14. The system of claim 1, wherein the duration of the second voice part is shorter than the duration of the music data or file.
15. The system of claim 1, wherein the duration of the second voice part is less than 10% of the duration of the music data or file.
16. The system of claim 1, wherein the difference between Mel-Frequency Cepstral Coefficients of the second voice part and Mel-Frequency Cepstral Coefficients of at least a portion of the first vocal data is less than 20%.
17. The system of claim 1, wherein performing inference with the singing voice model is further conditioned on a loudness profile, expression and style embeddings, spectral features, artist embedding, vibrato rate, or vibrato depth.
18. The system of claim 1, wherein performing inference with the singing voice model is further conditioned on the first voice part.

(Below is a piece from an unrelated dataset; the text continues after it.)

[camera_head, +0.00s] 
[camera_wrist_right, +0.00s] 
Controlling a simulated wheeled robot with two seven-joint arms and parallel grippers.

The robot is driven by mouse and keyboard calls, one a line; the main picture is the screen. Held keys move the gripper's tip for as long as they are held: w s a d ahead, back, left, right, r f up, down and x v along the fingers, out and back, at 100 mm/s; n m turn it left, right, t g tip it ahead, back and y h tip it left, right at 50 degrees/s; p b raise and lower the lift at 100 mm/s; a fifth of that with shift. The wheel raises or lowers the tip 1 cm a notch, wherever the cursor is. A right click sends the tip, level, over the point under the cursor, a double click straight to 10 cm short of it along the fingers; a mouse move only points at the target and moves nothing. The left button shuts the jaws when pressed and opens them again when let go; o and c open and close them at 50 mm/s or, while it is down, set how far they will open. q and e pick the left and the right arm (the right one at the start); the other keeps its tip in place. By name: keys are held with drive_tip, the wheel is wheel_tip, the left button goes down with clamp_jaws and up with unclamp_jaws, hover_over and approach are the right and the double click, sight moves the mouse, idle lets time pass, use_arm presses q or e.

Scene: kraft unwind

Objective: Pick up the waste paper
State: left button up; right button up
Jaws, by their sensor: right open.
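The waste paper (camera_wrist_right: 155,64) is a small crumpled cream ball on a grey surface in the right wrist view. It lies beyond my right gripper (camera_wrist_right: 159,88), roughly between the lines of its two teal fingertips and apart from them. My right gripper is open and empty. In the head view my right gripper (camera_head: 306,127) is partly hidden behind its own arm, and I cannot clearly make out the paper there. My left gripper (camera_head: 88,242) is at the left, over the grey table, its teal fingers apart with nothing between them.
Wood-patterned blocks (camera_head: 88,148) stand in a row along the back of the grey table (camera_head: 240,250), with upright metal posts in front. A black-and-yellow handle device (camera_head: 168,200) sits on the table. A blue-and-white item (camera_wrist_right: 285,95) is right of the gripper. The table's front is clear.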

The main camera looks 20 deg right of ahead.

19. The system of claim 1, wherein the input data is text or speech data.
20. A system comprising:
at least one processor; and
memory including instructions operable to be executed by the at least one processor to configure the system to:
load or initialize a singing voice model;
generate a voice part through a process that includes performing inference with the singing voice model conditioned on input data; and
serially extend a first audio segment with the voice part to generate a second audio segment, wherein the first audio segment captures a singing or vocal performance by an artist;
wherein the singing voice model data is developed, adapted, trained, or configured using neural network, machine learning, or artificial intelligence.
21. The system of claim 20, wherein the memory further includes instructions that, when executed, further configure the system to:
receive user data from a music or video streaming platform;
generate the input data based on the user data or assign the user data as the input data; and
provide music or video including the second audio segment, or music or video generated with the second audio segment, for playback or output on a user device.